INFORMATION SUPPLIED:
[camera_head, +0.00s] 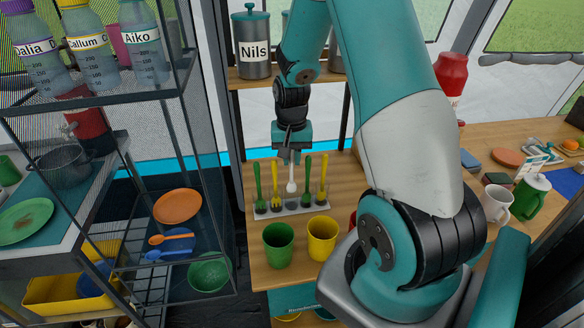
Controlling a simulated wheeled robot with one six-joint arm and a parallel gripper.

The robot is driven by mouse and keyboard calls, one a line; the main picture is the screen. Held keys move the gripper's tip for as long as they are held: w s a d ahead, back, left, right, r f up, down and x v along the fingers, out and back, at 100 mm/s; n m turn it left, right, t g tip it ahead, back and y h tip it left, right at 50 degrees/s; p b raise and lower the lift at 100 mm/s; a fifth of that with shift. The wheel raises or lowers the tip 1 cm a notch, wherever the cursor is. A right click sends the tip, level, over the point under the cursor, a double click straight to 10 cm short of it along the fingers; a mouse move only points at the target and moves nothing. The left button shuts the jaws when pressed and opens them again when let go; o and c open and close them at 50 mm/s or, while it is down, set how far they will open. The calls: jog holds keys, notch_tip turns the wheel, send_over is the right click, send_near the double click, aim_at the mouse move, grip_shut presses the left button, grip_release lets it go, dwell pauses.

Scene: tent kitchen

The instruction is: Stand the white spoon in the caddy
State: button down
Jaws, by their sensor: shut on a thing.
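The white spoon (291,186) hangs upright, bowl down, below my gripper (290,156), which is shut on its handle. The caddy (291,210) is a low, light grey rack with a row of slots on the wooden counter. Green and yellow cutlery stands in it on both sides of the middle, such as a green piece (258,185) and a yellow piece (274,183). The white spoon shows over the middle gap, its bowl higher than the heads of its neighbours. I cannot tell how far it is above the caddy.
A green cup (278,244) and a yellow cup (322,238) stand in front of the caddy. A shelf with a canister marked Nils (254,45) rises behind. A dark rack (180,70) with bottles stands left. My arm covers the counter to the right.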

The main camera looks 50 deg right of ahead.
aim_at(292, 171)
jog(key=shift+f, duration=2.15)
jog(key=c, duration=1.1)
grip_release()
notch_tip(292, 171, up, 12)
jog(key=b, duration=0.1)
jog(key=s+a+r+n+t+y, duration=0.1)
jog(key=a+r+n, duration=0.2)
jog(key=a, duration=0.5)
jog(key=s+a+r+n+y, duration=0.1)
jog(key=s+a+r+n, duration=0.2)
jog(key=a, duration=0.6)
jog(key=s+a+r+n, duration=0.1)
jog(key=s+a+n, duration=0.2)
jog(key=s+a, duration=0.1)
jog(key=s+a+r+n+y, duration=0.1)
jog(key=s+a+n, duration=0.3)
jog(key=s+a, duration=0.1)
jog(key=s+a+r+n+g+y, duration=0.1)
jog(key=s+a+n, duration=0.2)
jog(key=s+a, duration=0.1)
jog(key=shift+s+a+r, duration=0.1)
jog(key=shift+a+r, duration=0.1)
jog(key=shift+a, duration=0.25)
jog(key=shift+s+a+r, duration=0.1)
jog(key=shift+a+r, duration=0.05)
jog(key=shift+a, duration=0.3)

THE EXERCISE: Everything from the top line of the data down to and including the line with "Controlling a simulated" is to be copied, except the pictures.

SOLUTION TO THIS EXERCISE:
[camera_head, +0.00s] 
Controlling a simulated wheeled robot with one six-joint arm and a parallel gripper.

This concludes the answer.